The Rich Visual Feast

Printmaking was why I got into design in the first place. Drawing was cool, but you did one drawing and that was it. I have always been fascinated by mass producing images.

I learned to silkscreen in Mrs. Hopkins’ 10th grade art class. We exposed the screens in the storage closet at the back of the room.

The first thing I printed was my interruption of Humphrey Bogart in Casablanca. I had seen the movie, loved it and created my own version of it as a one color print with lots of contrasting white spaces and dark shadows to create these forms that became a scene from Rick’s American Cafe.

I took two semesters of printing once I got to college. One was a silkscreening class taught by Lynwood Kreneck, and the other was a lithography class with Terry Morrow the head of the art department. I loved both those classes in very different ways.

I also had Kreneck for a freshman drawing class, which I think the university made him teach. The thing is, he only wanted to work with students who were committed to making art, not the kids who were there just to get a humanities credit, or worse, there to find a husband. He could be cruel to say the least.

One thing Kreneck said to the class one day has always stuck with me to this very day. “Mr Ratcliff, always strive to create the rich, visual feast”. Make something so compelling that you cannot take your eyes off it.
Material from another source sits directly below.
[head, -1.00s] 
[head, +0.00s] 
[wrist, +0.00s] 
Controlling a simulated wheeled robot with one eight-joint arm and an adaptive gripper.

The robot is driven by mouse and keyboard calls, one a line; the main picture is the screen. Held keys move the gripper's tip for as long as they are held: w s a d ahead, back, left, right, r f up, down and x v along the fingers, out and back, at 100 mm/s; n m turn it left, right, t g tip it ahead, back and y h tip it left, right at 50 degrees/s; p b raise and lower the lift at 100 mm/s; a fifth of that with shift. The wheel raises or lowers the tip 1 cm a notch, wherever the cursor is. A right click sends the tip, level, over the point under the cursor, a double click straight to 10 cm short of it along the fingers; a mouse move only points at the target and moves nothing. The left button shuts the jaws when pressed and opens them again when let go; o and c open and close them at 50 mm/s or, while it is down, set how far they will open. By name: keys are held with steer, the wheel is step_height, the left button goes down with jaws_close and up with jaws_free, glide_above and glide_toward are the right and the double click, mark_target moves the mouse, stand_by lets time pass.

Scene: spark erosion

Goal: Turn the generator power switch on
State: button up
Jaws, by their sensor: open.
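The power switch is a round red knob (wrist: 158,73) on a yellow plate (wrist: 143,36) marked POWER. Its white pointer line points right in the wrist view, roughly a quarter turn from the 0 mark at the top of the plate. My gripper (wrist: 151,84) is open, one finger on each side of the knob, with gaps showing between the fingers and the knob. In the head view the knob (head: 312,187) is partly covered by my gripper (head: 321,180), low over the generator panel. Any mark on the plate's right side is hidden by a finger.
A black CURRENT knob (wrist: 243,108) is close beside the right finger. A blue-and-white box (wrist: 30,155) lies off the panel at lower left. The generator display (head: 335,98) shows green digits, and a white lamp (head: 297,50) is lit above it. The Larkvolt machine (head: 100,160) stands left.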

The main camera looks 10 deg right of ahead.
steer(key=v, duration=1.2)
So interesting that you can see something new in it every time you look at it. If you’re going to all the trouble to make art, make it interesting.
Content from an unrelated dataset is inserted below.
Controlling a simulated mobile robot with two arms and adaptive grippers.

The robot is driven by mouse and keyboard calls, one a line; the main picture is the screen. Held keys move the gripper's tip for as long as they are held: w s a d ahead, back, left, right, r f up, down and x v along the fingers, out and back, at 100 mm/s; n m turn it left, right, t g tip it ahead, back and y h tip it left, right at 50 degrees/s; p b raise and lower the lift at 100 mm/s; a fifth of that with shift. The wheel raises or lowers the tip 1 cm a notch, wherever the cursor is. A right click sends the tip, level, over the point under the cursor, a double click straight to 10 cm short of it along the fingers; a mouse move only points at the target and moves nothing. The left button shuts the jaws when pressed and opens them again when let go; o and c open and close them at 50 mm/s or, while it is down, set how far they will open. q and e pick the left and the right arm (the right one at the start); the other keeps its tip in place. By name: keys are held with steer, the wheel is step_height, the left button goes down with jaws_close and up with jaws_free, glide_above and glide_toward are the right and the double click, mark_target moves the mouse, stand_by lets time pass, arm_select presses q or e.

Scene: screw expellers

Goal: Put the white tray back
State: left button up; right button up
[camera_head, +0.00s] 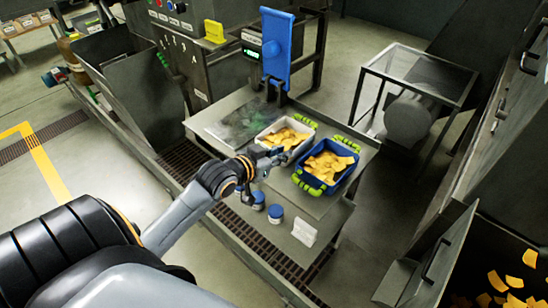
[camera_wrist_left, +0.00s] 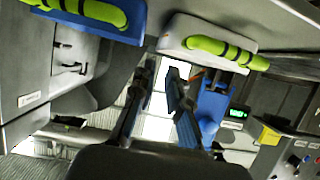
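The white tray (camera_head: 267,142), filled with yellow-orange pieces, sits on the grey metal table (camera_head: 225,122). One green handle shows at its far right end. In the left wrist view the white tray (camera_wrist_left: 182,33) is at the top, with a green handle on its near side. My left gripper (camera_head: 280,155) is at the tray's near edge in the head view. In the left wrist view its two fingers (camera_wrist_left: 162,72) are apart with nothing between them. I cannot tell whether they touch the tray. My right gripper is not in view.
A blue tray (camera_head: 331,188) with similar pieces stands right of the white one. Blue-lidded jars (camera_head: 275,213) and a white sign (camera_head: 304,232) are on the lower shelf. A blue upright panel (camera_head: 277,47) rises behind. A glass-topped stand (camera_head: 420,70) is at right.

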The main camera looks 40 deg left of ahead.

Just look at all the glorious detail. The pea green cabinets in the background with the red plates popping in the front with little red accents scattered throughout. This was deliberate and exceptionally well-designed. Chapeau to the Art Director.

I was watching FX’s series “Better Things”, with Pam Adlon, a funny and poignant show about a single mom raising three daughters. I swear my wife and oldest daughter have had some of the same arguments I’ve seen on the show.

Beside the stories, the best thing about “Better Things” is the art direction. It is the most beautifully shot show on television. Even the simplest of shots are cinematic and break-taking in scope. With the sound turned down, the show is beautiful to watch. The backgrounds are colorful and deep. You see into their world, understand a little better about who these women are.

The rich visual feast.

I cannot take my eyes off the show even though some of the stories can be hard to sit through. The visuals and so stunning, so evocative, so captivating, I can sit perfectly still for 30 minutes and drink it all in.

Kreneck was right. When you make something so rich and interesting, you cannot help but make the world a better place in the process.